Higher-Order Weakest Precondition Transformers via a CPS Transformation

Weakest preconditions are a useful notion for program verification as they reduce a problem of program verification to a problem of constraint solving. Category-theoretic generalisations of weakest preconditions have been studied to capture various computational effects and various properties in a unified framework. In this paper, we propose a novel and general relationship between weakest precondition transformers and CPS transformations for higher-order functional languages with general computational effects and recursion. Technically, this gives a syntactic counterpart of the categorically-defined generic weakest precondition transformer in [Aguirre & Katsumata, 2020]. The usefulness of our results is threefold. (1) Since CPS transformations purify effectful programs, various verification problems for effectful programs can be reduced to verification problems for pure programs.
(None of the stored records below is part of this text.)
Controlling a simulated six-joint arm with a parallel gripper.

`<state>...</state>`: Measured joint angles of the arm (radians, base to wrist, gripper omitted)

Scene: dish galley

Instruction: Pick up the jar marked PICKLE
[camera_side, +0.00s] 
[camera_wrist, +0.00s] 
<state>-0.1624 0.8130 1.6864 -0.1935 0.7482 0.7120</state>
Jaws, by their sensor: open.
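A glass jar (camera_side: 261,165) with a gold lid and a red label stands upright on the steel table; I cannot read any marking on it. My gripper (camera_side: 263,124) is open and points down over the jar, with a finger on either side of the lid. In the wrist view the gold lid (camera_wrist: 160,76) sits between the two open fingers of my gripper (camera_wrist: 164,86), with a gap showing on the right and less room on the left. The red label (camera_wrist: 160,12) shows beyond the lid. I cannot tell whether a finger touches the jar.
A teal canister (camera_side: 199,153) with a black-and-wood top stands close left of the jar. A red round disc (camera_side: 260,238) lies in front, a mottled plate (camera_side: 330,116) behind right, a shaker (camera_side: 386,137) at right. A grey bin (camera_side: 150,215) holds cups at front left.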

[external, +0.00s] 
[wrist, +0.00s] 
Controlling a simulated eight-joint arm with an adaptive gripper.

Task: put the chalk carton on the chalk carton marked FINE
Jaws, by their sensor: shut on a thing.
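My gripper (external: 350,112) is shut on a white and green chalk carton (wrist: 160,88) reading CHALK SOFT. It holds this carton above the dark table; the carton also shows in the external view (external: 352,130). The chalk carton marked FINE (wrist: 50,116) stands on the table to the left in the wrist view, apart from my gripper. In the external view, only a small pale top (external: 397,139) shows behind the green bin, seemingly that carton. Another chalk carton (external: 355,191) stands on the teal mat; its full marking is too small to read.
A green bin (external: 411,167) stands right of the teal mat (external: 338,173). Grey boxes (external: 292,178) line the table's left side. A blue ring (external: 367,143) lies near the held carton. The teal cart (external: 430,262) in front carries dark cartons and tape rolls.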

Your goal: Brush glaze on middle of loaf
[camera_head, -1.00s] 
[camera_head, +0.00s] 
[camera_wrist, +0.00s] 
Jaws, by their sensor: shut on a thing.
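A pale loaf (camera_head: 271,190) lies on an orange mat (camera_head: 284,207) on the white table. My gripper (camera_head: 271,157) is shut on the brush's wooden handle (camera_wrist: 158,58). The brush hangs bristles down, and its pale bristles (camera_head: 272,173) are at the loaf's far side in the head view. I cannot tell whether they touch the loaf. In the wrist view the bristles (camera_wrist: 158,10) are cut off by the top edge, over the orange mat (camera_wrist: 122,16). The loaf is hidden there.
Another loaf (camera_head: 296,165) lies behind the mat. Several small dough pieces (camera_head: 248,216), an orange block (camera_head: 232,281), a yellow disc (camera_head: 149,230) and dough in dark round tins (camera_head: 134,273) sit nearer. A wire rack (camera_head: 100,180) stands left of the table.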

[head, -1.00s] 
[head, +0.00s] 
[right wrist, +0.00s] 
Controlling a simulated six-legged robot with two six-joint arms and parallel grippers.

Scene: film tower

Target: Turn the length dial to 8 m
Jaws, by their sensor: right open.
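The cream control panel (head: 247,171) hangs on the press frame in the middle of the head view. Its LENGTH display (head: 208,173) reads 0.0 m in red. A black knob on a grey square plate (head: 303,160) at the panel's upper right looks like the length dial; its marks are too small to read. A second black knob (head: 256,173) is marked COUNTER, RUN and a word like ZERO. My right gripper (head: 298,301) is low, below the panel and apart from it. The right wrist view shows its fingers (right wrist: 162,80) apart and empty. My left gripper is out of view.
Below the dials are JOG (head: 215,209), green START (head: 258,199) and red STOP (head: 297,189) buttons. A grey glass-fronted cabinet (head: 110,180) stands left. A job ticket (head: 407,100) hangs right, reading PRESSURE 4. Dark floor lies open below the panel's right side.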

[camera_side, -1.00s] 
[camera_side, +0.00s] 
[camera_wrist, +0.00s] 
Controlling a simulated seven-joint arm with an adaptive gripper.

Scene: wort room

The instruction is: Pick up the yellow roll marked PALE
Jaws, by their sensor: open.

This syntactic reduction makes it easier to solve the verification problems and potentially facilitates combinations with other sophisticated verification methods tailored for pure programs. (2) We capture two existing verification methods, namely, verification of event sequences [Kobayashi et al., 2018] and expected cost [Avanzini et al., 2021] as instances of our framework. (3) Our results streamline the process of extending weakest precondition transformers for imperative programs to those for higher-order programs. We show two such extensions: analysis of higher moments of cost and the conditional weakest pre-expectation for higher-order probabilistic programs. These extensions demonstrate that our theoretical framework can produce novel verification methods.